──────── Information shown

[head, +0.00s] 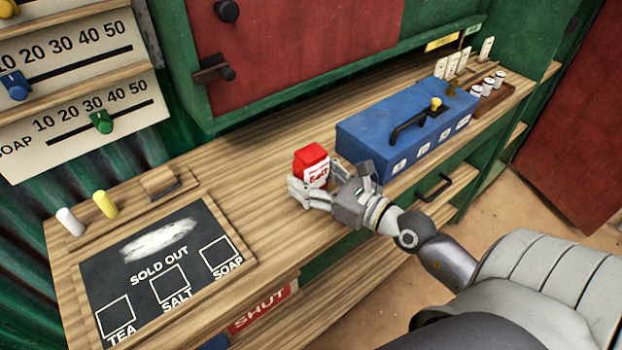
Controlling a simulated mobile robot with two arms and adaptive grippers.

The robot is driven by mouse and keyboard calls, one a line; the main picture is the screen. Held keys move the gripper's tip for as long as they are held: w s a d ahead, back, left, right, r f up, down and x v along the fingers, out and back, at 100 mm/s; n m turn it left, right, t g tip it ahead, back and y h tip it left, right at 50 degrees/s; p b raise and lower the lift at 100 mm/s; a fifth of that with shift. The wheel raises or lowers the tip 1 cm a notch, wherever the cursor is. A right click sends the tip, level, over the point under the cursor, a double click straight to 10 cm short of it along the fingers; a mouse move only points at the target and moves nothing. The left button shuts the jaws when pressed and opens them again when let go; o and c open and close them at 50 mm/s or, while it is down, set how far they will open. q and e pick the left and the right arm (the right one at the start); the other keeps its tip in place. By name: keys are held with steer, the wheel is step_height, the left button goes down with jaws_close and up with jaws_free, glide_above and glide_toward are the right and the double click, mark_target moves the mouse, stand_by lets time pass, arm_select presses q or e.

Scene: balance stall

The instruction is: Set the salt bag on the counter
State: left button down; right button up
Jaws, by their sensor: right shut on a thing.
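The salt bag (311,162) is a small red and white bag marked "Salt". It stands upright at the wooden counter (240,175), near the front edge and left of the blue box. My right gripper (318,190) is shut on the salt bag, with its fingers around the lower part. The bag's bottom is hidden by the fingers, so I cannot tell whether it touches the counter. My left gripper is not in view.
A blue box (375,125) with a black handle stands just right of the bag. Weights (487,86) and white tags stand further right. A "SOLD OUT" chalkboard (150,288) lies at the left. The counter between chalkboard and bag is clear. A red cabinet door (290,50) is behind.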

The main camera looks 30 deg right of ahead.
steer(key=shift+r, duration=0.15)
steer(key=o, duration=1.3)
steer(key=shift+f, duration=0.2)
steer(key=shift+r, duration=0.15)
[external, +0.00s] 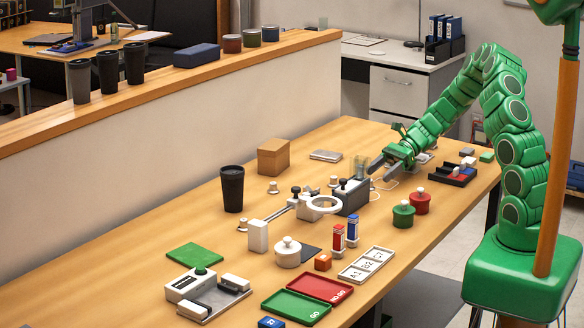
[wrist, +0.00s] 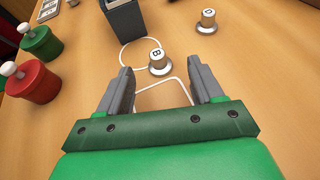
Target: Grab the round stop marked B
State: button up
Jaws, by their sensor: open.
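The round stop marked B (wrist: 158,62) is a small stepped knob with a tan body, a white top and a wider grey base. It stands upright on the wooden table in the wrist view, just beyond and between my fingertips. My gripper (wrist: 159,76) is open and empty, with one grey finger on each side of the line to the stop. In the external view my gripper (external: 375,176) is low over the far right part of the table, beside the dark grey box. I cannot clearly make out stop B there.
A similar stop (wrist: 207,21) stands farther ahead on the right. The dark grey box (wrist: 125,18) is ahead on the left. Green (wrist: 39,42) and red (wrist: 32,82) knobbed pots stand left. Bare table lies right.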

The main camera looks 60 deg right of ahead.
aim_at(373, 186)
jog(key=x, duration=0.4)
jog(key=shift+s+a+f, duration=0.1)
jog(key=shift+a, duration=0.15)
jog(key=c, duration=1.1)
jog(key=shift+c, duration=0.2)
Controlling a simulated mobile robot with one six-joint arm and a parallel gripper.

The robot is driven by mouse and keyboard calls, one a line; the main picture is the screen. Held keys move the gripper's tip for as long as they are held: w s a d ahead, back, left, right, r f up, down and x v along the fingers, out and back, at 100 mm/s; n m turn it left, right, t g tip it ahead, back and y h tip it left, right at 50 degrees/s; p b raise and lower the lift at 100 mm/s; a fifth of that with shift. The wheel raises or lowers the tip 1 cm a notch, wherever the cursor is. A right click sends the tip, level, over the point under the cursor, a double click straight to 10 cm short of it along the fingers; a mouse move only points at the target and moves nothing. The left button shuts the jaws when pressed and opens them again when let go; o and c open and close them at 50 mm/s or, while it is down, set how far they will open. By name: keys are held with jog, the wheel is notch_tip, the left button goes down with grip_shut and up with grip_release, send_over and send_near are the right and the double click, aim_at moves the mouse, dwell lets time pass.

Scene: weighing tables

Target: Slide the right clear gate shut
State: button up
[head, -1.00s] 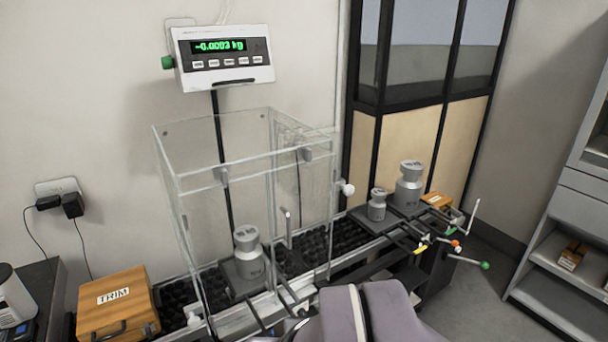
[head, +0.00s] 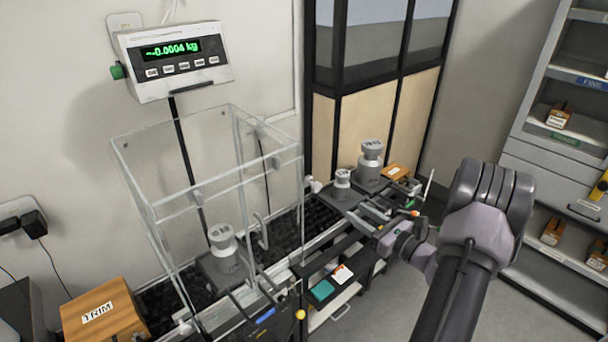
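The clear box (head: 175,201) stands over the weighing platform at left, with clear walls and pale edges. Its right side pane (head: 284,215) is see-through, and I cannot tell how far its gate is open. Inside the box a grey weight (head: 223,248) stands upright on a grey plate. My gripper (head: 377,212) is right of the box and apart from the knob, near the black rails. It is small and partly lost among grey parts, so its finger opening is unclear.
Two grey weights (head: 342,184) (head: 370,162) stand right of the box. A display (head: 175,58) above reads about -0.0004 kg. A wooden TRIM box (head: 103,310) is at lower left. Shelves (head: 560,140) stand at right, with open floor before them.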

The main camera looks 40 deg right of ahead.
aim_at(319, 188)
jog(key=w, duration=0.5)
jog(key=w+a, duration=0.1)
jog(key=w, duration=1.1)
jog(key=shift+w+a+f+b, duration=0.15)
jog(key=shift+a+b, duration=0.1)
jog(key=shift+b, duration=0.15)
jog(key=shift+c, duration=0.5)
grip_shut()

────────────────

Work out how many lines in the entries hold the string "Controlling". Your answer should consist solely of that number.

Exercise solution —
2